May 5, 2014

Attic Windows


This quilt came to me for a wash.  The wash brightened it up, but did not remove the staining.  (The stains are more obvious in real life than in the photo.)  It is one of a pair of twin-sized quilts.  Sadly, the second quilt is pretty severely stained.

The pattern is called Attic Windows.  It's a great way to use scrap fabrics and one's imagination.  The scraps become little glimpses of the world outside the tiny windows.  Consistent shading of the window frames will create the illusion of depth.

It is one of those wonderful quilts that is dated.  The date is embroidered on one of the back corners - June 22, 1959.  So these windows also give us a glimpse into the fabrics available in the late 1950s.  This is particularly fun for me, because this is the world of fabric, as it were, into which I was born.


Here are the fabrics from both quilts, in all their 1950s glory.  Turquoises, purples, blacks, apple greens, pictorals, geometric formats - these are all hallmarks of the 1950s styles.  










This fabric is fun - it has a grid of printed quilting stitches. This block is also an example of how smaller scraps of fabric were pieced together to make pieces large enough to fill the windows.  
If you look carefully in the photos above, you can see other pieced window fabrics.  This quilter was certainly being frugal and using all her scraps!  

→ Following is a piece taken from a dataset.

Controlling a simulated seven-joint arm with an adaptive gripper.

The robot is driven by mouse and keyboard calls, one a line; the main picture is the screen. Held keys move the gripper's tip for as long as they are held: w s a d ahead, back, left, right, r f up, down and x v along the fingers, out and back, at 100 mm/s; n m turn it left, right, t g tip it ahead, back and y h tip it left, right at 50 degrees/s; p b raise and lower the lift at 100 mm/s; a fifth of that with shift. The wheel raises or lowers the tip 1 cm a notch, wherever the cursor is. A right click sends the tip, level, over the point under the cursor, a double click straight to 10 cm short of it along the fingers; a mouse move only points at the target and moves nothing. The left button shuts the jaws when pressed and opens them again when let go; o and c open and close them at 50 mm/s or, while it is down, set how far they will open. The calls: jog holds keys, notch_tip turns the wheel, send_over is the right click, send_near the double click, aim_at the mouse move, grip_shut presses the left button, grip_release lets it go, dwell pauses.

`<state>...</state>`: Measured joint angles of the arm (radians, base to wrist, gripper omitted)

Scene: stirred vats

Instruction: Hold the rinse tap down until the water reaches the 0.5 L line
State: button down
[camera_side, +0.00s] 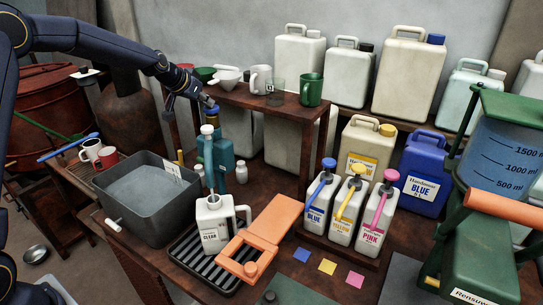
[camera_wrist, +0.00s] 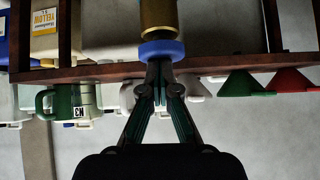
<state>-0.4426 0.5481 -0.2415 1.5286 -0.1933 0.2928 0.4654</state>
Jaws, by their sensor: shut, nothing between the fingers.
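A blue cap (camera_side: 211,110) on a brass stem tops the teal fitting; I take this for the rinse tap. My gripper (camera_side: 209,102) is shut and empty, right at this cap. In the wrist view my gripper's fingertips (camera_wrist: 161,64) overlap the edge of the blue cap (camera_wrist: 162,50), with the brass stem (camera_wrist: 158,14) beyond it. I cannot tell whether they touch. The water level in the jug is not visible.
A grey basin of water (camera_side: 140,195) stands left of the jug. An orange lever (camera_side: 262,238) lies to its right, before three pump bottles (camera_side: 346,210). A shelf (camera_side: 285,108) with cups and funnels is close behind my gripper. A graduated blue tank (camera_side: 510,155) stands far right.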

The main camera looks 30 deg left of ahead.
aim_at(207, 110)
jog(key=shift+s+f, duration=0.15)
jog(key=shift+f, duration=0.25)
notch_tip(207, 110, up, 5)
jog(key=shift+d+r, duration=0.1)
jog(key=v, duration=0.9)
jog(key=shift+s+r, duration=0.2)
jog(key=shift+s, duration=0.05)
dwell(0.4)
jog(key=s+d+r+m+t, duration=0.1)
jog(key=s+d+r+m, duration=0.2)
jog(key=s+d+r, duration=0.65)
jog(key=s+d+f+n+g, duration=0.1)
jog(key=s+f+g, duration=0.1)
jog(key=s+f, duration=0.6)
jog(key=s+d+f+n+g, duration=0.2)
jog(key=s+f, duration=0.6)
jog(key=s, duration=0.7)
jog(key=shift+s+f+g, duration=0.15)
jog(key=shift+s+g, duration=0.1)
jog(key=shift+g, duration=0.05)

The quilts' owner shares her ancestor's story:
These quilts were made by Mabel Connelly.  She was born in Kentucky, farmed with her husband in Mississippi, and finally settled in central Indiana. It was while at Twin Bridges Farm that Mabel taught herself how to quilt, although it is possible she had some tutelage from her mother and aunts in Kentucky.  Her husband made the frames for her.  Although she left an extensive collection of needlepoint, it is Mabel's quilts that are more cherished by her family.